## START

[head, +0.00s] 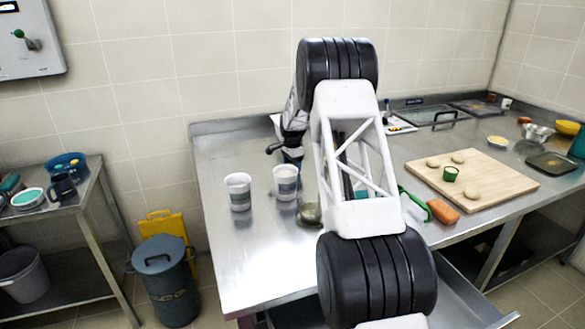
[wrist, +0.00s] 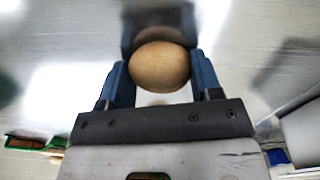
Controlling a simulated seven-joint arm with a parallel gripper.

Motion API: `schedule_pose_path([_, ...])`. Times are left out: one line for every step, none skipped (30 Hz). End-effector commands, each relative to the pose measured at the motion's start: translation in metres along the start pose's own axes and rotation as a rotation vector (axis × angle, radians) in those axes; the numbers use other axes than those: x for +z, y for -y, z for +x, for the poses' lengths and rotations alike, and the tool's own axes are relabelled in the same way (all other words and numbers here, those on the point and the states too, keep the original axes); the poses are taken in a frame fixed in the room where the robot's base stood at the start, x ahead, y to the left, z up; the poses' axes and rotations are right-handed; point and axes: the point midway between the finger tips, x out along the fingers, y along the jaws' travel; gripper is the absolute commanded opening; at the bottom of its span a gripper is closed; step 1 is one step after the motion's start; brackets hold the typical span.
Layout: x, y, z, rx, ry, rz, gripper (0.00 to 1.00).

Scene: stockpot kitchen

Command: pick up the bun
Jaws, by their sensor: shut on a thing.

## END

• Given instruction: Repeat only the stretch of lines that begins at the line containing "Layout: x, y, z, rx, ry, rz, gripper" and ends at the last line above, both included.

• Written solution:
Layout: x, y, z, rx, ry, rz, gripper (0.00 to 1.00).

Scene: stockpot kitchen

Command: pick up the bun
Jaws, by their sensor: shut on a thing.

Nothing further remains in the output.